Work for one another


I'm a bit of a Murray Bookchin bunny, as may be divined by perusing the link at the bottom of this rant. Please bear with me.

In the 1970s and 1980s I was a member of a forestry services cooperative, The Hoedads, Inc., as recounted in my book, Iron Buddhas. While our initial contract bid bonding was put up by the founders by attaching liens on their real estate, we capitalized our bonds and other costs after the first year by docking ourselves fifteen percent on our individual earnings, meaning that those who earned more were subsidizing those who earned less; but we did not mind that as everyone's fifteen percent pooled together made bidding for work possible for all, including those who earned most.

At first much of the work was done by piece. Say replanting a clear cut grossed us ten thousand dollars and required fifty thousand trees. Each seedling was worth twenty cents, so a planter who put in one thousand trees made two hundred dollars that day, less fifteen percent, while a planter who put in two hundred grossed forty dollars. Fifteen percent out of that did not leave them much to live on, even in those days, especially for such bone-bruising work. Yet these were the very people who, for various reasons having to do with human nature, often found themselves planting in the most unplantable and dangerous ground.

Some of what we called the "low-rollers" accordingly gave up and went away; but many contracts stipulated a minimum crew size in an effort to guarantee that the clear cuts would be reforested in a timely manner (before the end of the rainy season). In an effort to retain them and not lose work due to an underpopulated roster, the crews (each of which was autonomous in its internal governance) entertained solutions.

It was to be expected that the low-rollers proposed switching to an hourly wage.

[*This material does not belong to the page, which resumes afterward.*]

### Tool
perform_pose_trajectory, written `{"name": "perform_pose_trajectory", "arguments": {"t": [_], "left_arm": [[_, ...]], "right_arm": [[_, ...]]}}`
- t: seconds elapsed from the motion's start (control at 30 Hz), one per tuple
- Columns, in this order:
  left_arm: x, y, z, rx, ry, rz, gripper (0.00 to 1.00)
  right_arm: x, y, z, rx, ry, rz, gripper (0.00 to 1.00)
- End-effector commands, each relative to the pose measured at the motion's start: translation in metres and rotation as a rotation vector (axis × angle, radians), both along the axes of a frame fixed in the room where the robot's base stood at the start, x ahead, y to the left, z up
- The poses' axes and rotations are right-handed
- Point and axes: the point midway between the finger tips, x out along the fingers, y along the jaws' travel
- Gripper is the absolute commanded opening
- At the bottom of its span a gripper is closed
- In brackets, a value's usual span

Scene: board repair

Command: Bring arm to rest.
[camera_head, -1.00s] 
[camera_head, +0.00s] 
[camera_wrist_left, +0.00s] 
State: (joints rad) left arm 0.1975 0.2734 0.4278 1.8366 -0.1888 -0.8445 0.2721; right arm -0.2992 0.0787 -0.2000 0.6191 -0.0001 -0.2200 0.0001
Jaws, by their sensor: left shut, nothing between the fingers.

That would certainly be to their advantage, though they could argue both their presence and their patience with unproductive ground (which could not be skipped over or the work would pay zero) as having value, as well as pointing out that they would now be paying a full share of the capitalization.

This, some other crew members (generally the high-rollers) saw as unacceptable. The one to two hundred dollars per day that they were bringing in to their families and farms (as migrant labor who had successfully cut out the "middleman") was vital them and the principal reason for their presence. Making, say, seventy dollars for a day's work in which they had planted a hundred and forty dollar's worth of the trees galled them.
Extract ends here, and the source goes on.